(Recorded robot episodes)
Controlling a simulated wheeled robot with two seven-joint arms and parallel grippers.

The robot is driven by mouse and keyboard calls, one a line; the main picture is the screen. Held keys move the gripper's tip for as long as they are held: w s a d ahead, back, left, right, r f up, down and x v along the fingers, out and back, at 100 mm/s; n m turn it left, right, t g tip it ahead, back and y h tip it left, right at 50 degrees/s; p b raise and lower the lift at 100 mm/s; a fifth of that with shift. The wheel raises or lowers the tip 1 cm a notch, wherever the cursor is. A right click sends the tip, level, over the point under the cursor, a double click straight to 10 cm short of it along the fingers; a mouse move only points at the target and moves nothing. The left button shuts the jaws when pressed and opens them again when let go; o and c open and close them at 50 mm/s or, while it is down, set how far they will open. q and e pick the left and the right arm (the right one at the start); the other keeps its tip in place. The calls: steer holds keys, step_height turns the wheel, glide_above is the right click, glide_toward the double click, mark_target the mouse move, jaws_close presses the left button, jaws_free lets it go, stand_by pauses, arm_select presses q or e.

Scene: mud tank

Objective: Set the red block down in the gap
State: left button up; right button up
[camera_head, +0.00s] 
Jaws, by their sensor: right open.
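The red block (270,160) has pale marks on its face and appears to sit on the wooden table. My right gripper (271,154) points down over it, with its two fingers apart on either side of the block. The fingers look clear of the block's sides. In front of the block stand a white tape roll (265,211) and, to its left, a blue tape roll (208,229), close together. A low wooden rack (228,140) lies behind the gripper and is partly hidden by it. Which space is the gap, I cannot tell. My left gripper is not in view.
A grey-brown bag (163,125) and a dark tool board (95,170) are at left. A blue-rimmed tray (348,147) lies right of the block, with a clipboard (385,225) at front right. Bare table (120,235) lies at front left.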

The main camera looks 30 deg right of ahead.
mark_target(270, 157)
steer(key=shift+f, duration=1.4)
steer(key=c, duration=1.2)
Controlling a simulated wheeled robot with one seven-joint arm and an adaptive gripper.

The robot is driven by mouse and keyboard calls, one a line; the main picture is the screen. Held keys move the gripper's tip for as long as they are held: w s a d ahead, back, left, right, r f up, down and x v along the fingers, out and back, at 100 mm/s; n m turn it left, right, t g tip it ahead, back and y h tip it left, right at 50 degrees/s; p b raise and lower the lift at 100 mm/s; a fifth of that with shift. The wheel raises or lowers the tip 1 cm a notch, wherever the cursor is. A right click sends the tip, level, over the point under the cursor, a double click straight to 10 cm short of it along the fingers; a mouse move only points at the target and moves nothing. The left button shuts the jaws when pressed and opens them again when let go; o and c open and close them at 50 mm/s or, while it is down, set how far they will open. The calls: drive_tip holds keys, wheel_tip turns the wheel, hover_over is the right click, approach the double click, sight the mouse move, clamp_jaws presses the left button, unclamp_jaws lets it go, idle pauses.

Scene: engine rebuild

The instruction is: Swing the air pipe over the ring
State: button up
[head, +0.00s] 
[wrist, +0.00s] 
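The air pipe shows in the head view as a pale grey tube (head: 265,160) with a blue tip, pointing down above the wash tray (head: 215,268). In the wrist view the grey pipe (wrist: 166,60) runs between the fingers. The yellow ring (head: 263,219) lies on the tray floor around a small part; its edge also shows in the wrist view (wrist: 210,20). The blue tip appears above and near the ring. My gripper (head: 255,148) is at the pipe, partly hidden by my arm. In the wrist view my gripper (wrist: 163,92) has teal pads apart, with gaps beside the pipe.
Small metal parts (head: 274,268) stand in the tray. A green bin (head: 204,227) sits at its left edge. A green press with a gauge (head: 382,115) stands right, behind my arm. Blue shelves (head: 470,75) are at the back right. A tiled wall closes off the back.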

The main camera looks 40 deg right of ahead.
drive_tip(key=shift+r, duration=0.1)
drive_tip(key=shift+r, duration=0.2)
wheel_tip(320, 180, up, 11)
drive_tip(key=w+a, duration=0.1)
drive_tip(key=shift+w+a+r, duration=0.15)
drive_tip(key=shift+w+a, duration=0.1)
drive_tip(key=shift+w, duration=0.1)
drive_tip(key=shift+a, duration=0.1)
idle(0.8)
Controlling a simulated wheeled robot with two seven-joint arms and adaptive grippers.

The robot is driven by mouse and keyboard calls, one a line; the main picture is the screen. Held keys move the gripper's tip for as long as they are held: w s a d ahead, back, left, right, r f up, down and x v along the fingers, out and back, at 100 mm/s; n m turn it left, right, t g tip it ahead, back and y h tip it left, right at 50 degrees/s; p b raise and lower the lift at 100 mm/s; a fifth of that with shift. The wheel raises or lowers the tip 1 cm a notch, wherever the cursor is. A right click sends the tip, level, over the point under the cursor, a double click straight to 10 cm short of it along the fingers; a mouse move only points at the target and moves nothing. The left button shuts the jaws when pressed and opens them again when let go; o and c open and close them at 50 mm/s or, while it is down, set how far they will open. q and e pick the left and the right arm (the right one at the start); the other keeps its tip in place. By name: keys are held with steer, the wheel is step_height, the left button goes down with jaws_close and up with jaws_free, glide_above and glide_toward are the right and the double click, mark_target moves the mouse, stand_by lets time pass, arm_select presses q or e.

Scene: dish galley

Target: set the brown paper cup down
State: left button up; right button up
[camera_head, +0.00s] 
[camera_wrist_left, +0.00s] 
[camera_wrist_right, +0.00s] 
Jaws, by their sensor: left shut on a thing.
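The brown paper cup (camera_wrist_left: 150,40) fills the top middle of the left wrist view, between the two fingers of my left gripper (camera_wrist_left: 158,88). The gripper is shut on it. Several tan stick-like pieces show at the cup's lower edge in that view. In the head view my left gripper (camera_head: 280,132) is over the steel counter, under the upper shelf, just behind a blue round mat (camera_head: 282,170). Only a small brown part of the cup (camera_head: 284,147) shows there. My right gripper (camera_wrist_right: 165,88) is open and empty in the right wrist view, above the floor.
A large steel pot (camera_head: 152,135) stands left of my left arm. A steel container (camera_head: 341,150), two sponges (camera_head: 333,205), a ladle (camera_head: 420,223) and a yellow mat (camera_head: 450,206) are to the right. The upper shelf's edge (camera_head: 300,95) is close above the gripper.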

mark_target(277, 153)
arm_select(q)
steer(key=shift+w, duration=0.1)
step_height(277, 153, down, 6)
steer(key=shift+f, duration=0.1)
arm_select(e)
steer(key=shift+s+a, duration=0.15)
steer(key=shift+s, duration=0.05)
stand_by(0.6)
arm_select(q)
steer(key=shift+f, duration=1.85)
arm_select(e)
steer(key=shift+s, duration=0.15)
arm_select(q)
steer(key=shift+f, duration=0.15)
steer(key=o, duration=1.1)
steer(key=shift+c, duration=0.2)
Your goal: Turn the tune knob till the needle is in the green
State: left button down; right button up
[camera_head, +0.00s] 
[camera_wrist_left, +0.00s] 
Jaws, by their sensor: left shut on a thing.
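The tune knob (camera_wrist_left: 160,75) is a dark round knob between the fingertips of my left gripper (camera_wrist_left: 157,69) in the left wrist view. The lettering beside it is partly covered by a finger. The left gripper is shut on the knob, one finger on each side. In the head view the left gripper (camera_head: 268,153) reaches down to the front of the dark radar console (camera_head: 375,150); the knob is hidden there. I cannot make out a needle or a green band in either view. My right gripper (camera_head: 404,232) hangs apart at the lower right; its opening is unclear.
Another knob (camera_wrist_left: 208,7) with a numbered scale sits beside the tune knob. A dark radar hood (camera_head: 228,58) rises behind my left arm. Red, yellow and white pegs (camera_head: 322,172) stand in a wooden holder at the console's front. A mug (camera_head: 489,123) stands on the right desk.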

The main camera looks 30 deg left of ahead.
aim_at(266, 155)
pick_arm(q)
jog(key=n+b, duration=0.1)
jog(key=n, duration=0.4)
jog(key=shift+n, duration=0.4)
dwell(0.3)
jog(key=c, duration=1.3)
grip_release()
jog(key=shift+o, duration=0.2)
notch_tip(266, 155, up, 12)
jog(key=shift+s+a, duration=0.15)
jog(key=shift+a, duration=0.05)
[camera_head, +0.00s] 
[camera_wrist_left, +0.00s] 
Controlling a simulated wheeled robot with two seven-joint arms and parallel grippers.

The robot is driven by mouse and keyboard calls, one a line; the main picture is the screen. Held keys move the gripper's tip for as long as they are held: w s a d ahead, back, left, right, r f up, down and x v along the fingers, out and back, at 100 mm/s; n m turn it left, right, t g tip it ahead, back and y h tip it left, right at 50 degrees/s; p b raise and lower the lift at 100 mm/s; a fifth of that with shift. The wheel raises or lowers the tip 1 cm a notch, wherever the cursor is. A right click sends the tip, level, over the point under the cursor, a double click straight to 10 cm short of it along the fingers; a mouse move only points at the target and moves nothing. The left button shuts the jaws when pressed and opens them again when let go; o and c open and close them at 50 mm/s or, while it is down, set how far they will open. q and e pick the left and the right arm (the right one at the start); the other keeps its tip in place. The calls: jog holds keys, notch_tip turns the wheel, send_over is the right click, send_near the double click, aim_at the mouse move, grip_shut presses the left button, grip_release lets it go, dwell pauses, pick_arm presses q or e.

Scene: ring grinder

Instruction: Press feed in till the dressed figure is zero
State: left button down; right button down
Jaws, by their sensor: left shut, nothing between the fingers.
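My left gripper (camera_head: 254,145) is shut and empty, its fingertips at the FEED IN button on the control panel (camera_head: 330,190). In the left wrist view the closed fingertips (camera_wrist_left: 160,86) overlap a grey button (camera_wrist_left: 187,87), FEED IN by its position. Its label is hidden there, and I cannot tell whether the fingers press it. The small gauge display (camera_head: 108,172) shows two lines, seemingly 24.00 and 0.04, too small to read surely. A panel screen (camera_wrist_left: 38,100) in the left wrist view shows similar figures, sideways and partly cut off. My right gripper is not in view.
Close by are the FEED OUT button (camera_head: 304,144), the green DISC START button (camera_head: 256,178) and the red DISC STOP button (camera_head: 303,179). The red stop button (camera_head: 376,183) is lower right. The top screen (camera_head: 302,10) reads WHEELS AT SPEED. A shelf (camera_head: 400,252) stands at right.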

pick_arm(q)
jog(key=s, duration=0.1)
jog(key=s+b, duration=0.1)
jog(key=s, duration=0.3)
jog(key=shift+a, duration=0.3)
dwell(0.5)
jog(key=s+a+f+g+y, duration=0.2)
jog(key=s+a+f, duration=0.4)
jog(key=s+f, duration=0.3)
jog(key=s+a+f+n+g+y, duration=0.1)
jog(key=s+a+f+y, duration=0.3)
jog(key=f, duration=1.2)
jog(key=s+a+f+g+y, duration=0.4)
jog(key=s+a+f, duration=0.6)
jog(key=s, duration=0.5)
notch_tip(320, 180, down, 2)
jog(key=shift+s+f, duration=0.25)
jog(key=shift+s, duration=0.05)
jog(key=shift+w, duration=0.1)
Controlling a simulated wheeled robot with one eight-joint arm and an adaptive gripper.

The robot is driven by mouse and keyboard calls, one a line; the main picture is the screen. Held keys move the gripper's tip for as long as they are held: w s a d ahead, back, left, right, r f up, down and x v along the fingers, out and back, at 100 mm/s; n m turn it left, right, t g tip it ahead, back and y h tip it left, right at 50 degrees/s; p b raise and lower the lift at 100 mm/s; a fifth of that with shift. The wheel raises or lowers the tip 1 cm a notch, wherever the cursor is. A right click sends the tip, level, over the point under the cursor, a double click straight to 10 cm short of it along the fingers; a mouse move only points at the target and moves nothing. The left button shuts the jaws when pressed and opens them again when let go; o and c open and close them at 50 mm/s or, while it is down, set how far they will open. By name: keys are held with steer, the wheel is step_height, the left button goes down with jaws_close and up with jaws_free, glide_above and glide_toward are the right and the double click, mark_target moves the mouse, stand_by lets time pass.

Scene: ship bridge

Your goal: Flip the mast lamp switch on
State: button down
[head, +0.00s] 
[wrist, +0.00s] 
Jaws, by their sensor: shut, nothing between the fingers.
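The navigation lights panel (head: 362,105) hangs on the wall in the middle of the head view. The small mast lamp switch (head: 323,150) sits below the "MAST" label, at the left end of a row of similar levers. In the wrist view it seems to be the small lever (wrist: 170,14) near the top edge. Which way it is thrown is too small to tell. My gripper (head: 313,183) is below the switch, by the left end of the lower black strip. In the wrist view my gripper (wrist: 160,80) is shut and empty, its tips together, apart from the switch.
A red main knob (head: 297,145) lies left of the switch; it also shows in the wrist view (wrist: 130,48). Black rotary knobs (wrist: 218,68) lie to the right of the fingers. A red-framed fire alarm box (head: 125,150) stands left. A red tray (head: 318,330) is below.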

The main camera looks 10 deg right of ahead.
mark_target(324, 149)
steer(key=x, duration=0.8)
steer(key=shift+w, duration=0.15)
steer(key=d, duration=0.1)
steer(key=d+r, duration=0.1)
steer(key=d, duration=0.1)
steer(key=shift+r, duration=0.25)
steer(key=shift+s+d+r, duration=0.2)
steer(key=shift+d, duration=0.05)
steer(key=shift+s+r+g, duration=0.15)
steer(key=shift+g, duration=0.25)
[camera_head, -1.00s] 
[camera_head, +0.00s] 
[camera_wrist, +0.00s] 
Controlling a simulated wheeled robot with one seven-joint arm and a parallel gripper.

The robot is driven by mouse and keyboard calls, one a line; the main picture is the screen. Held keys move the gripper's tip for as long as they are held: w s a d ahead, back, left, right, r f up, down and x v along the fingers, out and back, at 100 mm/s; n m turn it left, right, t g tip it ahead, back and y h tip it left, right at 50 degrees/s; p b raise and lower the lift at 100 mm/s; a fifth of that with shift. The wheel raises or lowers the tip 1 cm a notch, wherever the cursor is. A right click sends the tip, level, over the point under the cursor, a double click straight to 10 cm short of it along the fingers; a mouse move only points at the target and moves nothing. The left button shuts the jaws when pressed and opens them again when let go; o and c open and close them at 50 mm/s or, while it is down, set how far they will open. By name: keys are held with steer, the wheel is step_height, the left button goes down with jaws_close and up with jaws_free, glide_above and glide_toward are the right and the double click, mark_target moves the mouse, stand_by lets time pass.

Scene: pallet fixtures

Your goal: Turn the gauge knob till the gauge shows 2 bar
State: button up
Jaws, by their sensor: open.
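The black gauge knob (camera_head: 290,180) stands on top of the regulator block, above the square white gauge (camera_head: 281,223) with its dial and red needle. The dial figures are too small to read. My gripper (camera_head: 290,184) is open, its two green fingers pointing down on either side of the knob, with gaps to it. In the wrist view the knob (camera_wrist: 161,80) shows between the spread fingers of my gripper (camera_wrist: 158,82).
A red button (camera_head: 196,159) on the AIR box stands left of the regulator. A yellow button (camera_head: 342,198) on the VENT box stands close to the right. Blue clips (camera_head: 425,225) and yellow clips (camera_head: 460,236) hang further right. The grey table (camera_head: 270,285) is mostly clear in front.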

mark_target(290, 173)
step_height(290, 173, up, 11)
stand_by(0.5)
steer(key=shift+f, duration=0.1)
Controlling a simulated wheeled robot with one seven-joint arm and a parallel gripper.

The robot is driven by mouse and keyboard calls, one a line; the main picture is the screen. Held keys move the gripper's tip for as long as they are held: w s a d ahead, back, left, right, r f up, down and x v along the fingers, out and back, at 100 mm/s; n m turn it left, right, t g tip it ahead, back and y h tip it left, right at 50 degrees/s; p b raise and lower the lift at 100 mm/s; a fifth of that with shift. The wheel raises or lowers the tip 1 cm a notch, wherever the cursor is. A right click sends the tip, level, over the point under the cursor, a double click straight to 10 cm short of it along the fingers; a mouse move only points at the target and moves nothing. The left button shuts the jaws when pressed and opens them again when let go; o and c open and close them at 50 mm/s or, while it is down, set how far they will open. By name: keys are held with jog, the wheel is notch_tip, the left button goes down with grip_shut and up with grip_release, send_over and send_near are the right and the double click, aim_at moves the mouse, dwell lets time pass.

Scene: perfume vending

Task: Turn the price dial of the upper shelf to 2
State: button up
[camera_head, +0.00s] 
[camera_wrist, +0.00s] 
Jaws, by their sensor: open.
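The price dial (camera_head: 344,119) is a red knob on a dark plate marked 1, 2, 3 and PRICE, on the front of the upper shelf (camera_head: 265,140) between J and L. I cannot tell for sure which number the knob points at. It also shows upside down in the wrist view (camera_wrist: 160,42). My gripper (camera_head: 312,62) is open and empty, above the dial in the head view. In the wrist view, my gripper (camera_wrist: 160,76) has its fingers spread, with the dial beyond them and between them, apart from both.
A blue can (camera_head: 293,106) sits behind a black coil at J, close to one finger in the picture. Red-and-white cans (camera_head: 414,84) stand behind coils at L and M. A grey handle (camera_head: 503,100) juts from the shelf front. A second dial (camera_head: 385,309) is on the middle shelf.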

▶ **Objective**
Of the lines in the data, how many hold the string "till"? State the number, nothing else.

▶ **Written answer**
3